Mooney gets one thing partly right when he asks, “Why do hotter temperatures produce more violence?” The obvious answer—as long as we factor out all modern wars, many of which inconveniently occur in winter; in olden days, winter made it difficult to fight; who could have guessed?—is the one we started this post with. People are out in the summer’s long warm days, and inside in the winter’s short cold days. Easy.

Yet not so easy for Mooney and for academics for whom the obvious is never good enough.

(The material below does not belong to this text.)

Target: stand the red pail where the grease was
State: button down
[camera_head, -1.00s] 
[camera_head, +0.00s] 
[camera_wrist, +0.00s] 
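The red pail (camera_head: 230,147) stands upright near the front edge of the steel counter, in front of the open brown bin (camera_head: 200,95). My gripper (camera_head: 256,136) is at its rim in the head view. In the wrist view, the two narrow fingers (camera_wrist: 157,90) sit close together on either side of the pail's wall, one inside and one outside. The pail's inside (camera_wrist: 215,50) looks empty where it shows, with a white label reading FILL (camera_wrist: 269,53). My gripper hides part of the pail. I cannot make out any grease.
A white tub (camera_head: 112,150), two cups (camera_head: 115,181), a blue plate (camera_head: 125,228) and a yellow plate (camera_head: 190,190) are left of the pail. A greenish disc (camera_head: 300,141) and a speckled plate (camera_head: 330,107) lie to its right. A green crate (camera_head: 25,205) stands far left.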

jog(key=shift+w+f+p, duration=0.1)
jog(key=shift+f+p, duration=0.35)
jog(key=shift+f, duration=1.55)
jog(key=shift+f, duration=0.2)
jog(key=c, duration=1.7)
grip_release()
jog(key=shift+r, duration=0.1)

Now I would have ignored the article, putting it down as yet another attempt to prove our lying eyes aren’t seeing what they’re seeing (the two graphs above). But Mooney had to go and mention baseball. (I’m a Tigers fan. I don’t want to talk about it.) Mooney thinks a paper he uncovered is terrific proof that climate change makes us more violent.

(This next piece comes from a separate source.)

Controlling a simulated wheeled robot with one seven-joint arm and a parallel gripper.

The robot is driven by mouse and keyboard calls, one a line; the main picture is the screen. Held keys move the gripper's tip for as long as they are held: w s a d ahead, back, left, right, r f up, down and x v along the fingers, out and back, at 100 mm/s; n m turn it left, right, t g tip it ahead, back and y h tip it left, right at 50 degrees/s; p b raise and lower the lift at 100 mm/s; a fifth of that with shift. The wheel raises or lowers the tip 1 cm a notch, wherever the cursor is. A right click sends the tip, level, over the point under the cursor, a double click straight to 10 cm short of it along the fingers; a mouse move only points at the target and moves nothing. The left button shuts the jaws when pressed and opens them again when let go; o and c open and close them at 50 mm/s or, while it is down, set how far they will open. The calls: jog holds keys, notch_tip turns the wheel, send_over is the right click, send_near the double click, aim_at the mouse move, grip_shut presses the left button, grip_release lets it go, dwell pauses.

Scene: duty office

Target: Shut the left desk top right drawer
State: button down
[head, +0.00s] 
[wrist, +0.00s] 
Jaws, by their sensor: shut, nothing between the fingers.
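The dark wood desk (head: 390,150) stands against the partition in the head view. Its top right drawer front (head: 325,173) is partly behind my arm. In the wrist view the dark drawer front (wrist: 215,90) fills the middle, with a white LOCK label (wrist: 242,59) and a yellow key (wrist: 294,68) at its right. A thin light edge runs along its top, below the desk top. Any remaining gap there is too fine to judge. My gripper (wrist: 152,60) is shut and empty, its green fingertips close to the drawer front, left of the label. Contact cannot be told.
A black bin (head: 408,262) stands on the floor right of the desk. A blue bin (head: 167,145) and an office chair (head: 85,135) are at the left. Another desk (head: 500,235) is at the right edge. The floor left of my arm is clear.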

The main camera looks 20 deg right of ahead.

He quotes from the awful peer-reviewed paper “Temper, Temperature, and Temptation: Heat-Related Retaliation in Baseball” in Psychological Science (2011; 22(4) 423­–428) by Richard P. Larrick and some others. Larrick checked whether increasing temperatures were associated with more beanballs. The authors admitted they were not.

So, their theory busted but still desiring a paper, the authors had to try something else. How about retaliation? Do increasing temperatures cause more? Mooney shows a graph from their paper which is so silly that I refuse to picture it. He presents this graph, as do the authors, as if it were data. Which it is not. It is the output from a preposterously complex regression model (they “control” for 13 things!).

Baseball fans: when do more beanballs, and hence more retaliations take place, in chilly April when the season has just begun and all are of good cheer, or late in hot August when tempers are up and when games start to feel a lot more crucial? Is the observed discrepancy therefore caused by climate change?

Good grief, what a rotten paper, what a rotten theory.